**To do:**
Write out exactly the lines that run from the line containing "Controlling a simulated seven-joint" through the line containing "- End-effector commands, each"; both end lines belong to the answer.

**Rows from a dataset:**
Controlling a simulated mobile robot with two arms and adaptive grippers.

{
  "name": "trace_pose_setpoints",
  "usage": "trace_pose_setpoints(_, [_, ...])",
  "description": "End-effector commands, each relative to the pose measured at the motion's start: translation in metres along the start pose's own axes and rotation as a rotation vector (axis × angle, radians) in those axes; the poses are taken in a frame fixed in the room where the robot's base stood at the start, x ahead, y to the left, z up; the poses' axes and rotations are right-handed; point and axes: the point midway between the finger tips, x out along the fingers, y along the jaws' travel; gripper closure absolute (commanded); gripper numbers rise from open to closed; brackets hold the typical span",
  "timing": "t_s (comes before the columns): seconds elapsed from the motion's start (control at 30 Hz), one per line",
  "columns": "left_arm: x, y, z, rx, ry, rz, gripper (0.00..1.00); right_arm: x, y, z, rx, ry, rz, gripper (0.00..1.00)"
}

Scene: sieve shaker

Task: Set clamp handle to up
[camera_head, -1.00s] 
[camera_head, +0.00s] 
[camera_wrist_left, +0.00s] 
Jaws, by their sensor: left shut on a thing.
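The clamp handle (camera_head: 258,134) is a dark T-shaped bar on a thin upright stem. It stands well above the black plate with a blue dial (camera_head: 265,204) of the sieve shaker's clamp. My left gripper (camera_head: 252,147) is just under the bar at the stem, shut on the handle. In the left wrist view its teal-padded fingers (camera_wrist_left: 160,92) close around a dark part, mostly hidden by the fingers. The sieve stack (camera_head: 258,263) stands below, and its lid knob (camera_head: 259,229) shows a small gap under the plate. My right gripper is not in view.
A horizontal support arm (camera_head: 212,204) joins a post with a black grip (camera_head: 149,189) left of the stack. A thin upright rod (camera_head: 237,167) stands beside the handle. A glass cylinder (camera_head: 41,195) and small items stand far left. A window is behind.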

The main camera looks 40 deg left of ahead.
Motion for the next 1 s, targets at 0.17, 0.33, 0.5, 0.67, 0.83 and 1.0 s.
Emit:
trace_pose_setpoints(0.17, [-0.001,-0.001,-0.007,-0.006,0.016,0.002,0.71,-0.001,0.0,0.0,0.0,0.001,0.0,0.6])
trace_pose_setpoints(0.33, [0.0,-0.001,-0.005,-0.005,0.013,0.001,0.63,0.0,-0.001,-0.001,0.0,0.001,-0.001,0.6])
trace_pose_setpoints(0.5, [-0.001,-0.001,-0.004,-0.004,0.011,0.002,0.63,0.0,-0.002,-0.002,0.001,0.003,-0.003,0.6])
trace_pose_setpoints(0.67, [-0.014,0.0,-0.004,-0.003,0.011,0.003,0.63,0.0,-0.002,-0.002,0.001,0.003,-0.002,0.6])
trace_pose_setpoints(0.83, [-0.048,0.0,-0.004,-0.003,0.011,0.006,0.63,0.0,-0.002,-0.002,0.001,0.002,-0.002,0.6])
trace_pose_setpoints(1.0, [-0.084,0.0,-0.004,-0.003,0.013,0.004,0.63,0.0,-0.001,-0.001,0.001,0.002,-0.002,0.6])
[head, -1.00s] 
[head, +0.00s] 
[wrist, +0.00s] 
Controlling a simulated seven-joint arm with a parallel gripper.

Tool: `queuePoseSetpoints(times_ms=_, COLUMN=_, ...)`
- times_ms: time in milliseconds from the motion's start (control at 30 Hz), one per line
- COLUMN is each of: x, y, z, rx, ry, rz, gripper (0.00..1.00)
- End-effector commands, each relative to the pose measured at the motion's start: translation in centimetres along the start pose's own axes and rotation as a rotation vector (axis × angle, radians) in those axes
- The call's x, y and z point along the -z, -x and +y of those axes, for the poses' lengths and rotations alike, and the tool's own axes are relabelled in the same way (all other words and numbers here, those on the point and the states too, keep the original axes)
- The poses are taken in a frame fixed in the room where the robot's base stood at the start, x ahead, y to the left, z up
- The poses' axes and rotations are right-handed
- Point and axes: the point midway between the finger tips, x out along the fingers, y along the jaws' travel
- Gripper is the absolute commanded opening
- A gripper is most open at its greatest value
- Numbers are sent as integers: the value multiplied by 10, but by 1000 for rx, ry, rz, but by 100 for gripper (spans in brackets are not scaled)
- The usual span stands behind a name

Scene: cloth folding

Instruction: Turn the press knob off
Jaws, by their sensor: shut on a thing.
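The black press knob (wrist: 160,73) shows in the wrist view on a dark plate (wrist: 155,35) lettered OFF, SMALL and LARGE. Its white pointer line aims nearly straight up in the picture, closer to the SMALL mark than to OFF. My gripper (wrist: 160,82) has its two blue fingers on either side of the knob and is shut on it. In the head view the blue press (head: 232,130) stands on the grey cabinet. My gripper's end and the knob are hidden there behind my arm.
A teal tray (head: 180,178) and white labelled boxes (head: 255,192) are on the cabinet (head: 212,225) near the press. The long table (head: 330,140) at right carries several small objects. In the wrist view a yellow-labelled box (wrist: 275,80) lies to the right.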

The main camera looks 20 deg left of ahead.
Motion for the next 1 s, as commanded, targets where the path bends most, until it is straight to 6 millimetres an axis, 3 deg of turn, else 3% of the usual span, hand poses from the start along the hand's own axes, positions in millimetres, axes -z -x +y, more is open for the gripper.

**Exercise solution:**
Controlling a simulated seven-joint arm with a parallel gripper.

Tool: `queuePoseSetpoints(times_ms=_, COLUMN=_, ...)`
- times_ms: time in milliseconds from the motion's start (control at 30 Hz), one per line
- COLUMN is each of: x, y, z, rx, ry, rz, gripper (0.00..1.00)
- End-effector commands, each relative to the pose measured at the motion's start: translation in centimetres along the start pose's own axes and rotation as a rotation vector (axis × angle, radians) in those axes

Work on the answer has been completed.